A financial crisis is brewing as bond yields soar, according to JPMorgan Asset Management's David Lebovitz.
"Eventually there's going to be a financial accident… something will break," he said Monday.
Lebovitz's warning comes with 10-year Treasury yields at 16-year highs.
Soaring bond yields risk triggering financial chaos, a JPMorgan strategist has warned.
David Lebovitz said Monday that the ongoing fixed-income sell-off could spark market turmoil – and that some sort of "accident" will be necessary to persuade the Federal Reserve to start slashing interest rates in 2024.
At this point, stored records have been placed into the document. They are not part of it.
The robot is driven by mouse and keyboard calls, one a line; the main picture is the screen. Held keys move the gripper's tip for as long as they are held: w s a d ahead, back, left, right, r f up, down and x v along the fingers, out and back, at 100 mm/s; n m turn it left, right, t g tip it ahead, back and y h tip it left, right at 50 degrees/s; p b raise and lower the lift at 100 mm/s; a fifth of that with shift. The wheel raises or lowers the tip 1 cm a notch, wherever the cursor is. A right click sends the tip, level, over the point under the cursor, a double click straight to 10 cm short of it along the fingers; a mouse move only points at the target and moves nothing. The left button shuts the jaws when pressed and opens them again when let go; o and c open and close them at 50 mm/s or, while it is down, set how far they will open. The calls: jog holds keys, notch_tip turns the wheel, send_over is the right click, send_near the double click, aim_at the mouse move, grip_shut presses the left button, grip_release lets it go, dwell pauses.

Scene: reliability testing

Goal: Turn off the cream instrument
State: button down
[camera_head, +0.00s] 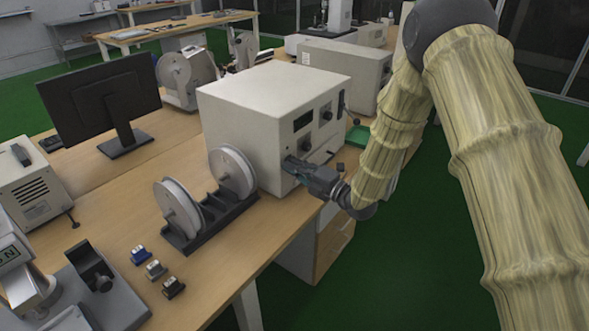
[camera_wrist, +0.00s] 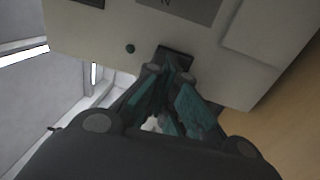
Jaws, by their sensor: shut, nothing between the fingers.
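The cream instrument (camera_head: 262,98) is a large box standing on the wooden bench in the head view. Its front panel has a dark display, dark knobs and a handle. My gripper (camera_head: 290,164) is at the lower left of this front panel. In the wrist view the cream panel (camera_wrist: 120,30) fills the top. My gripper (camera_wrist: 174,66) is shut and empty there, its fingertips in front of a small dark rectangular switch (camera_wrist: 176,52). The fingers partly hide the switch, so I cannot tell its position or whether they touch it.
A rack with two white reels (camera_head: 178,208) stands left of the instrument. A black monitor (camera_head: 100,98) is behind it at left. Small connectors (camera_head: 156,268) lie on the bench front. Another beige box (camera_head: 345,68) stands behind the instrument. Green floor lies open at right.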

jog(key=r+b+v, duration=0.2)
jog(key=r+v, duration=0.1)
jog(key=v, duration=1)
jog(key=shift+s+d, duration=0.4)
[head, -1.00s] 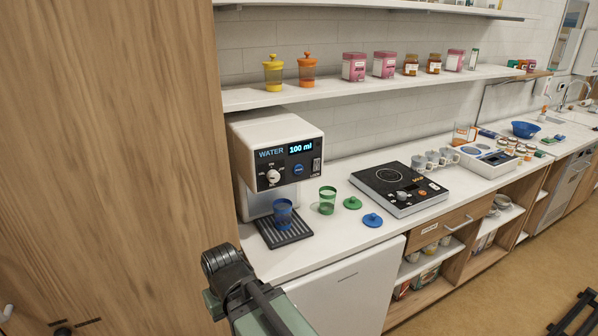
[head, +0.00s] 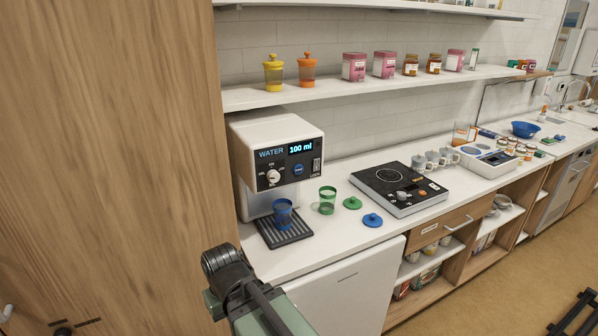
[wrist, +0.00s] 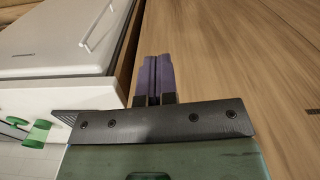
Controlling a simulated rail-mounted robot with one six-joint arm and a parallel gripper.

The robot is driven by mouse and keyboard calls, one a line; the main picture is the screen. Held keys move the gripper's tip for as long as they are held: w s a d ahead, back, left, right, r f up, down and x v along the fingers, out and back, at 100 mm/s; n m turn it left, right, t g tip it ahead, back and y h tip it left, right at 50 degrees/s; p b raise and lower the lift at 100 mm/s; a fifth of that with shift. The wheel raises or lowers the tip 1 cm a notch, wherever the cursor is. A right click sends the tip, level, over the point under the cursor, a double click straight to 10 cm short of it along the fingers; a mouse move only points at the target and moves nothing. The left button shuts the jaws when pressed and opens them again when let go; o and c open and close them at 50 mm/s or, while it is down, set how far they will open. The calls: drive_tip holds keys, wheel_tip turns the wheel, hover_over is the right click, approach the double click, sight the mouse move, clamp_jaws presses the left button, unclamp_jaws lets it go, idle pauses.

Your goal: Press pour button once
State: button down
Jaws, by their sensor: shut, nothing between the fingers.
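The water dispenser (head: 240,152) is a white box with a dark front panel. Its display reads 100 ml. The round blue pour button (head: 298,169) is on the panel, right of the white dial (head: 273,177). A blue cup (head: 282,212) stands on the black drip tray (head: 298,231) under the dispenser. In the wrist view my gripper (wrist: 153,58) is shut and empty, its two dark fingers together in front of wooden panelling. In the head view my arm shows at the bottom, below the counter's front edge and apart from the dispenser; the fingertips are not visible there.
A green cup (head: 327,201), a green lid (head: 352,203) and a blue lid (head: 372,220) lie right of the tray. A black cooktop (head: 377,200) is farther right. A tall wooden panel (head: 110,150) closes the left side. A shelf (head: 400,84) with jars runs above.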

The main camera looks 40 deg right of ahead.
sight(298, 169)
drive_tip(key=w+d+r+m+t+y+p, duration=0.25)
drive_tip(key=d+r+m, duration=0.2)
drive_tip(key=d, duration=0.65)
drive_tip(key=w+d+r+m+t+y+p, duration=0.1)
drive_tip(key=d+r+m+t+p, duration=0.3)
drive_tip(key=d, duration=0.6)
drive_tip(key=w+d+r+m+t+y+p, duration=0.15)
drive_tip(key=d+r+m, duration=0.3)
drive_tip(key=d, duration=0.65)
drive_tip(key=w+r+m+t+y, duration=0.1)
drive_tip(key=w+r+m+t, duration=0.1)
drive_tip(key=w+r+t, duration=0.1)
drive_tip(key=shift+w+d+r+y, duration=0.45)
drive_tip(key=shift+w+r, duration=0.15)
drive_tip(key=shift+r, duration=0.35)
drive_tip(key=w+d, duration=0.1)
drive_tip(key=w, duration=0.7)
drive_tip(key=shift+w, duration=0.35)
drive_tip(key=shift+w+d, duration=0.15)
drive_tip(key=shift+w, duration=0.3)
"If rates continue to rise the way that they've been rising, eventually there's going to be a financial accident, eventually something will break and that will get the Fed moving in the other direction," Lebovitz, who's a global markets strategist for JPMorgan Asset Management, told "Bloomberg Surveillance on Monday."
"But it seems like the equity market still has this idea that the Fed's going to ease for easing's sake in 2024 and I just can't get there," he added, referring to traders' expectation that borrowing costs could start to fall next year.
Lebovitz's warning comes at a time when Wall Street has started to fret about soaring bond yields as the market starts to feel the full force of the Fed's most aggressive tightening campaign since the 1980s.
Higher yields tend to be bad news for stocks – because they reduce the relative returns offered by a riskier asset class.
They can also wreak havoc on financial institutions. In March, California lender Silicon Valley Bank collapsed after it disclosed it had lost $1.8 billion on its bond portfolio, sparking mass customer withdrawals.